Source material
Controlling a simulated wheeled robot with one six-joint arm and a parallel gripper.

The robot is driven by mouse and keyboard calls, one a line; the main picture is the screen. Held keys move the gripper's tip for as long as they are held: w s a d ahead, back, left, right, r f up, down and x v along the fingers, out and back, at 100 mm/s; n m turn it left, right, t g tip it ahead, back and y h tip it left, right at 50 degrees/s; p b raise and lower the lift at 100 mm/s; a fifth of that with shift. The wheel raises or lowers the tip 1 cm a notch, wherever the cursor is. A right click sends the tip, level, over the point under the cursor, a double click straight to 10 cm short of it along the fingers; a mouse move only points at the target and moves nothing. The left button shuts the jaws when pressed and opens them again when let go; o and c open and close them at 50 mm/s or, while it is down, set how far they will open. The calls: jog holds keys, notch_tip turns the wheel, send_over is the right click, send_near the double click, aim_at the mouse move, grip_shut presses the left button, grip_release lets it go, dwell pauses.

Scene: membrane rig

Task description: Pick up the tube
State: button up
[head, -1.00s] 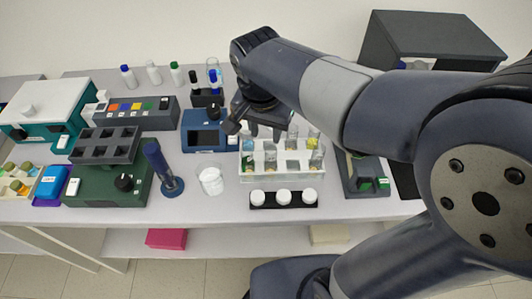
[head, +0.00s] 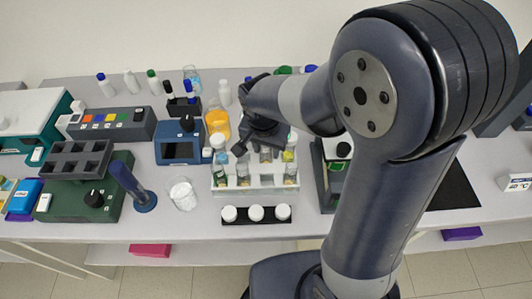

Aim
Transcribe exactly the portion of the material above that runs from the line containing "Task description: Pick up the tube" through its last line, omitting all pictures.

Written answer
Task description: Pick up the tube
State: button up
[head, -1.00s] 
[head, +0.00s] 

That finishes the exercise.